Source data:
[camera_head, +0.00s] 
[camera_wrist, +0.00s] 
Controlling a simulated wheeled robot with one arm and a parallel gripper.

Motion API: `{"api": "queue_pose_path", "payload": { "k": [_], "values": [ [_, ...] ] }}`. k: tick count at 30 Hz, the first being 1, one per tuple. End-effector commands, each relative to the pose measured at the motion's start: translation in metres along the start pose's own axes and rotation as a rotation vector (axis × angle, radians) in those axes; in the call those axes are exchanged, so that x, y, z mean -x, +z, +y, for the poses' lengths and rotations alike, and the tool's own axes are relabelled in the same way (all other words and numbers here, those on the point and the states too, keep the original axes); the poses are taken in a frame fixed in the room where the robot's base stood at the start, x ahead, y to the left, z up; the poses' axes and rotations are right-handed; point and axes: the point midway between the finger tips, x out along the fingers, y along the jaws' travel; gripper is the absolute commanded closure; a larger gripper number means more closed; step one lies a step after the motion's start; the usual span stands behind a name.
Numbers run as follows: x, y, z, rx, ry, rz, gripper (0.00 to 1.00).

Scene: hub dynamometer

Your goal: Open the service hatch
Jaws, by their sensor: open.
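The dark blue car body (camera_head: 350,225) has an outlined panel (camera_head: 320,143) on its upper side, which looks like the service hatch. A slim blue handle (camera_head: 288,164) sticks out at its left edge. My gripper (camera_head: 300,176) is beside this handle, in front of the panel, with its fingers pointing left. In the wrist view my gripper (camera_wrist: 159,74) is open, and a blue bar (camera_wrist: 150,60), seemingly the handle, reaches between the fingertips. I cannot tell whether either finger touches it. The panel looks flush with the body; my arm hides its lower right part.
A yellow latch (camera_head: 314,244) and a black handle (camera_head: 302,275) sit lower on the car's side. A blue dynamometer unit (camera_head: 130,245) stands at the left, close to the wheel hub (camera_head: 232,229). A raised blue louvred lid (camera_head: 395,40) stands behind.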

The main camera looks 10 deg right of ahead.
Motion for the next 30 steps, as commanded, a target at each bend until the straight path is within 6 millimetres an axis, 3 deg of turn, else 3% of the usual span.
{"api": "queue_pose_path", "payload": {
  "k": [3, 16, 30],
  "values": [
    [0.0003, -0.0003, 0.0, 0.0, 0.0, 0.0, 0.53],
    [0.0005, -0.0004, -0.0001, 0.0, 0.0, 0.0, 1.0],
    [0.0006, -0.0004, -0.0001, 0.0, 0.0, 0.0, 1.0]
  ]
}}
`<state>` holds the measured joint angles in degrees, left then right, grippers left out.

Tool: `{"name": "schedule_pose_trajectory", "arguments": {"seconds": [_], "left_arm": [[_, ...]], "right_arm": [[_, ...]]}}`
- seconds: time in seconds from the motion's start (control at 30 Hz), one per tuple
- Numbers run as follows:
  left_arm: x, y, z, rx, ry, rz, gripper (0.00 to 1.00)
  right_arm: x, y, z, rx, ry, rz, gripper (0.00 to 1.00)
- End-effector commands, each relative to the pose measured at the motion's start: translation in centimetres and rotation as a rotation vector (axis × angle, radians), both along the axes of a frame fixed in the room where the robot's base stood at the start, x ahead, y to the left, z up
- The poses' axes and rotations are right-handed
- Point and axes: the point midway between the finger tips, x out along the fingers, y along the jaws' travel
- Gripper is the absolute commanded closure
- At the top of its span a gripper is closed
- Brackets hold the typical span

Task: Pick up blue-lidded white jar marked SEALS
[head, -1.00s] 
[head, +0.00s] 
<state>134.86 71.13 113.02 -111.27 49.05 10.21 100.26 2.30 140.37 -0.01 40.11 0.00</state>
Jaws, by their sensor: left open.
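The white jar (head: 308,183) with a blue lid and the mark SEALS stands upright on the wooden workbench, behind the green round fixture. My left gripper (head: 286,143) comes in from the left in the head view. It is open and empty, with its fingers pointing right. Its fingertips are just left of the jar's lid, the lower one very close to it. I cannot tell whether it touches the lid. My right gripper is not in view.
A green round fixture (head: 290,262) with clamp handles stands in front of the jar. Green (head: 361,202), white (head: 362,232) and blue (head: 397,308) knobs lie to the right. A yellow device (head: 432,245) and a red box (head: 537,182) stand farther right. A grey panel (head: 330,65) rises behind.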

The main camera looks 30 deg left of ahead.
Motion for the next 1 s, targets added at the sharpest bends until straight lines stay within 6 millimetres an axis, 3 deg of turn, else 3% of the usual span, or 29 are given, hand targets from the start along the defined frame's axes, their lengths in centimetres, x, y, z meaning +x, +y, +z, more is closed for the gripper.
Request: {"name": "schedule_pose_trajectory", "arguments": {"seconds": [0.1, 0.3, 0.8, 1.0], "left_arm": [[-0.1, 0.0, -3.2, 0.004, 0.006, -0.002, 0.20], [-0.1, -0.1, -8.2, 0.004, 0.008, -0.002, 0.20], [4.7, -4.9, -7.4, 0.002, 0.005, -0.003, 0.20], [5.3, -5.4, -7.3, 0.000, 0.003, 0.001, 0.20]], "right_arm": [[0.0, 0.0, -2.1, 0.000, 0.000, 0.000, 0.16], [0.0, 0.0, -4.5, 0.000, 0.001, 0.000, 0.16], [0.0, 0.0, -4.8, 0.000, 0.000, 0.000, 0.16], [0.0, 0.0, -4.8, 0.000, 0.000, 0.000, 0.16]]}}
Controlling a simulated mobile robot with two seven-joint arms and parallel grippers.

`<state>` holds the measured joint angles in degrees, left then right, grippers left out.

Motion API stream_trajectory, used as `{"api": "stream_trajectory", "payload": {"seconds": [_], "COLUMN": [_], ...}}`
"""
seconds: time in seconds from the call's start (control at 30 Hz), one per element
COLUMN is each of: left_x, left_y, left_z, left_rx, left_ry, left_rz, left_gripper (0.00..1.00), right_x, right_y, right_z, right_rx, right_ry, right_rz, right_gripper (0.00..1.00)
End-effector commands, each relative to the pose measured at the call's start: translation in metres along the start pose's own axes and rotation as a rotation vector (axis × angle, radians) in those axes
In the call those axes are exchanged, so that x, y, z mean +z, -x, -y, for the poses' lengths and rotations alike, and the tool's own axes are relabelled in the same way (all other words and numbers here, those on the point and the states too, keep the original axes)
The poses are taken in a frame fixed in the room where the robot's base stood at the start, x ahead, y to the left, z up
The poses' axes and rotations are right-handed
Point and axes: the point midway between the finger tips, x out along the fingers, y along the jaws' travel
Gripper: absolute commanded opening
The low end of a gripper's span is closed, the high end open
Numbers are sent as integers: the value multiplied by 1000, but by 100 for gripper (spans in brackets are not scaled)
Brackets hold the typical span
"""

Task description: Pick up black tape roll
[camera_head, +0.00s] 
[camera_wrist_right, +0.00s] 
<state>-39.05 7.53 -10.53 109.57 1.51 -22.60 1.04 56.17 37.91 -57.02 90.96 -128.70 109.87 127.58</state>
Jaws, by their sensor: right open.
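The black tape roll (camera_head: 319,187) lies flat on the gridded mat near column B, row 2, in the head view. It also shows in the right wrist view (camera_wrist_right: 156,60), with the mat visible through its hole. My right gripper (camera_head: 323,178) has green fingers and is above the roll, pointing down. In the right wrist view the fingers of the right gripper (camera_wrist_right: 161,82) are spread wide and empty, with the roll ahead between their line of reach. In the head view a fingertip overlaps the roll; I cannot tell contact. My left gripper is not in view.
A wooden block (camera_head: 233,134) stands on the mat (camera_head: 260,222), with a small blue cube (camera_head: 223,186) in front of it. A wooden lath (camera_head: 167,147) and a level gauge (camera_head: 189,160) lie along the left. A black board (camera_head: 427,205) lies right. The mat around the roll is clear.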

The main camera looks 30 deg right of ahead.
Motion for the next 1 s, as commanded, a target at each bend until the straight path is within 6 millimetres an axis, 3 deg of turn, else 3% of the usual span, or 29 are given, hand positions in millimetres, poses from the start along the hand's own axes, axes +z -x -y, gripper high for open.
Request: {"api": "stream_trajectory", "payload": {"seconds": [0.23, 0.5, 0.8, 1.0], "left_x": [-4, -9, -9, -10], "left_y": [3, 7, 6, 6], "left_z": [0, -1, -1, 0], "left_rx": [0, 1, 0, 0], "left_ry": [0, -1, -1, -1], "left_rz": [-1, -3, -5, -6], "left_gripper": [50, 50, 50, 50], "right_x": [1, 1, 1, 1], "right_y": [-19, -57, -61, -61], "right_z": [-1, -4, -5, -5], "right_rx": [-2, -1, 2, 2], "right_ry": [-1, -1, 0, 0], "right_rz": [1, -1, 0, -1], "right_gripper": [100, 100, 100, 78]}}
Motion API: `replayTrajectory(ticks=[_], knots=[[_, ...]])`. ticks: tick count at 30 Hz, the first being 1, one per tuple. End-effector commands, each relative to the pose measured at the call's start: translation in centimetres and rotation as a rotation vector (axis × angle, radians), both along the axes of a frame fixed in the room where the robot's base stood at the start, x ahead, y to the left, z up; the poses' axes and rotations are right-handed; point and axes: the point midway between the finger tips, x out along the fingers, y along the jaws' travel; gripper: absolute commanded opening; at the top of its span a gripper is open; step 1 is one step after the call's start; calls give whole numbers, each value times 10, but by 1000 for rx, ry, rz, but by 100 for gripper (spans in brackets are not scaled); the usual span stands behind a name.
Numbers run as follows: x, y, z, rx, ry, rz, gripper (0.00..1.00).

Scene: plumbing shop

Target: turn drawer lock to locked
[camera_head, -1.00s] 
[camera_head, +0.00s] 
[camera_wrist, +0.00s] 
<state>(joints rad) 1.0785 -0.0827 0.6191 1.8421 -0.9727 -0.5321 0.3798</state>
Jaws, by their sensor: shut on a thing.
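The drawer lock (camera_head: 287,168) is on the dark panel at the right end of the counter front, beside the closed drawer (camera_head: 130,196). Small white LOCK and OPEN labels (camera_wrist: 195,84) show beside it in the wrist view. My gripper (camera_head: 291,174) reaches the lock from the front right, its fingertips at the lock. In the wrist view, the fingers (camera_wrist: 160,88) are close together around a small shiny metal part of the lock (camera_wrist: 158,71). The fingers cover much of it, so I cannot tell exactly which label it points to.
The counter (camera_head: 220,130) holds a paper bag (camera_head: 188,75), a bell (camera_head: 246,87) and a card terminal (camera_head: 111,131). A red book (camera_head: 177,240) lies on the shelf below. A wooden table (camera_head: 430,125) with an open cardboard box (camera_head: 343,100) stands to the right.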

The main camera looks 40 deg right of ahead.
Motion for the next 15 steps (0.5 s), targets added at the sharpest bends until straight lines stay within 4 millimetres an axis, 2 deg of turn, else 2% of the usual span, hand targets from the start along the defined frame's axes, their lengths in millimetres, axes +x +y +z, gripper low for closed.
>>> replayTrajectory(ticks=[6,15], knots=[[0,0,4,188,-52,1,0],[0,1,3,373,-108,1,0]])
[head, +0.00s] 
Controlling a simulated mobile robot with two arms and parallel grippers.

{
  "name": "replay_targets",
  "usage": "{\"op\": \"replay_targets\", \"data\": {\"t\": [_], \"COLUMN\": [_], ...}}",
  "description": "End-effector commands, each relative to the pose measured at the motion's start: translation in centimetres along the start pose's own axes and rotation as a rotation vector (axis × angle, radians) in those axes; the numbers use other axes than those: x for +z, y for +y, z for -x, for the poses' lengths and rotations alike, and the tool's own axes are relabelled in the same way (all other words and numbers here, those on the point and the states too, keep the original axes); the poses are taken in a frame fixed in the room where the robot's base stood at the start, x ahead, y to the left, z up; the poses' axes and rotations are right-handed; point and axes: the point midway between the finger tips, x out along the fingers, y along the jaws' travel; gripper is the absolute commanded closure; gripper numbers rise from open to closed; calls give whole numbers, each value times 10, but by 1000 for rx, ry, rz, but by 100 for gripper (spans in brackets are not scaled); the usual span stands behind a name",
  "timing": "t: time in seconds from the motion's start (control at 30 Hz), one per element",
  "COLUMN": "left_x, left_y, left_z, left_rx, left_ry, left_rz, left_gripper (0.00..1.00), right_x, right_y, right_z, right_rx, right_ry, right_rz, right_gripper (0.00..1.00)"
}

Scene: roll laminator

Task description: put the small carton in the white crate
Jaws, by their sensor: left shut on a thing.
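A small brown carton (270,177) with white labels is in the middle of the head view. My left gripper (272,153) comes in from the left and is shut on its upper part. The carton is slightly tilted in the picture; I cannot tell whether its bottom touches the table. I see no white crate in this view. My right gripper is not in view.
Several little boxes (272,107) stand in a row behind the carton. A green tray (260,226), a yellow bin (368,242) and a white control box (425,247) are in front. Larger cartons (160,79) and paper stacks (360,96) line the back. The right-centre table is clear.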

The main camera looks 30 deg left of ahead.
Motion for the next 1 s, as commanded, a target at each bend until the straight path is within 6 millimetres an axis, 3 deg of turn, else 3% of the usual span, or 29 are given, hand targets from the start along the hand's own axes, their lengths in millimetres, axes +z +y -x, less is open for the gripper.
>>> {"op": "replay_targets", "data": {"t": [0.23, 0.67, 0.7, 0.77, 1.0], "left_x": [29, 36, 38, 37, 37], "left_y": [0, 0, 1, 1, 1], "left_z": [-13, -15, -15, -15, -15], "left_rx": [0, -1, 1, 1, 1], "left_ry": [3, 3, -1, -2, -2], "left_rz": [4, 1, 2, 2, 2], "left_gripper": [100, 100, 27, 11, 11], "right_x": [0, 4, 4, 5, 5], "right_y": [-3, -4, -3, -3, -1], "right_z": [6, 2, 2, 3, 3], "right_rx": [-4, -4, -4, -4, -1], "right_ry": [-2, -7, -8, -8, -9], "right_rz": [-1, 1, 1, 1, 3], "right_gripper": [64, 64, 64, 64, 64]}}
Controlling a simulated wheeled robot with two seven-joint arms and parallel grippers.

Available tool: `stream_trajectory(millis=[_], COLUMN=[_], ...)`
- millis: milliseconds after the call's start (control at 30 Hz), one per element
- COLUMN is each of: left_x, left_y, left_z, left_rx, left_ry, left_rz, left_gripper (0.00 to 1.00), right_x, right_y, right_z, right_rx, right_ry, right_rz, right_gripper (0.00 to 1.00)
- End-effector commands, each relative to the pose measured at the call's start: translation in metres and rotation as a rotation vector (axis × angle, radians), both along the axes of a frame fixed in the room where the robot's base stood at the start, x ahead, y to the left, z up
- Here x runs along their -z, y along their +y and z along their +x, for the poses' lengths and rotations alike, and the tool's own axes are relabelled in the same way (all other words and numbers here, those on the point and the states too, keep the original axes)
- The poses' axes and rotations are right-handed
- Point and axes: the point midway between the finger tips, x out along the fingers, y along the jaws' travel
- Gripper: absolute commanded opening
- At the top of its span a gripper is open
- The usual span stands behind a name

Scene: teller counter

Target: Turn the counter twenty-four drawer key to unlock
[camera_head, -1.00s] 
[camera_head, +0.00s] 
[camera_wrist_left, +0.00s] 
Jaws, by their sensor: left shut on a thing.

WORK TO DO:
Look through the material above and pick out each line holding the word "parallel".

RESULT OF THIS EXERCISE:
Controlling a simulated wheeled robot with one arm and a parallel gripper.
Controlling a simulated mobile robot with two seven-joint arms and parallel grippers.
Controlling a simulated mobile robot with two arms and parallel grippers.
Controlling a simulated wheeled robot with two seven-joint arms and parallel grippers.

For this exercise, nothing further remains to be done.